Recorded robot episodes:
"""
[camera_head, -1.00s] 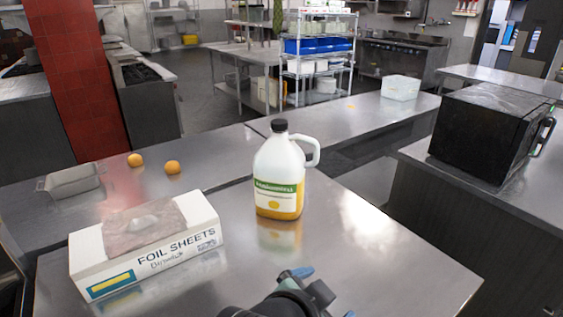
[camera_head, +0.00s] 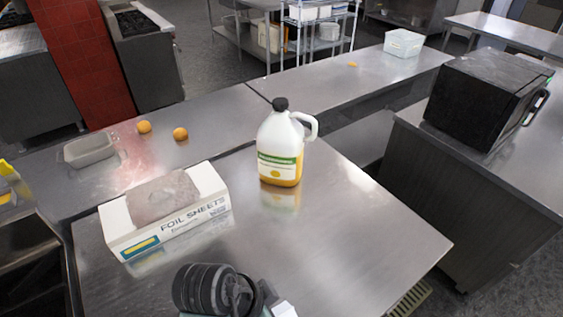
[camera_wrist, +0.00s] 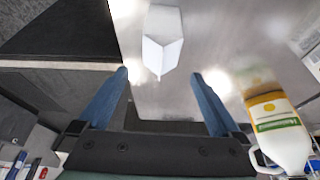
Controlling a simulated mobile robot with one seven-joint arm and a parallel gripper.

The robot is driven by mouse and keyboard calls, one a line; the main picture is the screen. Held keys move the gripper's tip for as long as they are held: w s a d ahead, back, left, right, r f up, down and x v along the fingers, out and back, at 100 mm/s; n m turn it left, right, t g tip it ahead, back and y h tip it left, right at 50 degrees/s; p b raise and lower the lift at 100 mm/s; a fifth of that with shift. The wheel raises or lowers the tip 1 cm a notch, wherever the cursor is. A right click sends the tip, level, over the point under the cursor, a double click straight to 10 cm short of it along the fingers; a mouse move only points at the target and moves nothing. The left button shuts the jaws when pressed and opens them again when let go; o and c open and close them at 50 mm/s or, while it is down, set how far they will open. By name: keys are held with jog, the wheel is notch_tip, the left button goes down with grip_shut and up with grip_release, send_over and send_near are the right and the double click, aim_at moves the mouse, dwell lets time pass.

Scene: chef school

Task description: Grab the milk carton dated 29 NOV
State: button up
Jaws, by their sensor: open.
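A white gable-topped carton (camera_wrist: 162,38) shows at the top middle of the wrist view, standing on the steel table. No date is readable on the side that shows. My gripper (camera_wrist: 160,76) is open, its two blue fingers spread apart and empty, with the carton beyond and between the fingertips. In the head view my dark wrist covers the bottom middle, and the fingers are not clearly visible. A small white patch (camera_head: 283,309) beside the wrist may be part of the carton; I cannot tell.
A jug with a green and yellow label (camera_head: 281,150) stands on the table; it also shows at the right of the wrist view (camera_wrist: 280,128). A foil sheets box (camera_head: 170,232) lies at left. Two oranges (camera_head: 180,134) and a grey tray (camera_head: 90,150) sit behind. The table's right side is clear.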

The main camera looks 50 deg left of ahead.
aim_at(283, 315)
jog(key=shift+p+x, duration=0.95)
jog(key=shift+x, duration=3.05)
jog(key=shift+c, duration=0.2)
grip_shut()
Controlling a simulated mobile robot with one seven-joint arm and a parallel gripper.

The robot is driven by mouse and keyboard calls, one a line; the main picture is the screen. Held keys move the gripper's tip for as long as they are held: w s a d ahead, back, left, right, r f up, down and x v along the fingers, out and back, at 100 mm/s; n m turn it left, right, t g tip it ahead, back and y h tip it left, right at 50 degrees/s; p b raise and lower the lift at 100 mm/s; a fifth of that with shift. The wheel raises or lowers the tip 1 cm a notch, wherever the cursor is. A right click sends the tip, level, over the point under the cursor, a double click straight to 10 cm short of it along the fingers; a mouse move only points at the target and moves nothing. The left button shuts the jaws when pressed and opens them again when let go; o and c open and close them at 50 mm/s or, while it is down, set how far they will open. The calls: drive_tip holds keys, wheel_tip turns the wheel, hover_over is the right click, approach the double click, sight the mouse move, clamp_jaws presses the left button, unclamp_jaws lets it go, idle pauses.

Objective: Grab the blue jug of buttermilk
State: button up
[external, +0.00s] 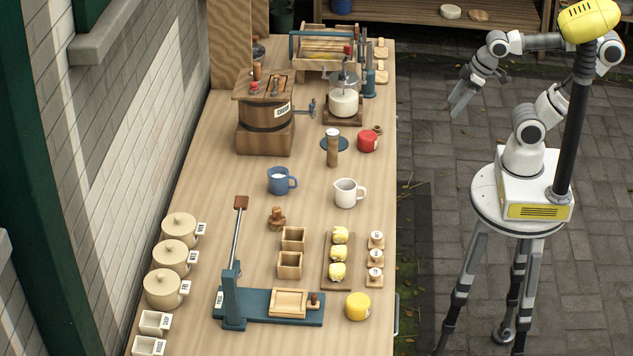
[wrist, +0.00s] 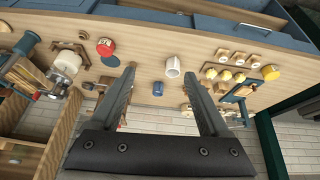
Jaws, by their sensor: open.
"""
* _WORK TO DO_: Pick out the lines that have the word "Grab". Copy them all.

* _FINISHED ANSWER_:
Task description: Grab the milk carton dated 29 NOV
Objective: Grab the blue jug of buttermilk

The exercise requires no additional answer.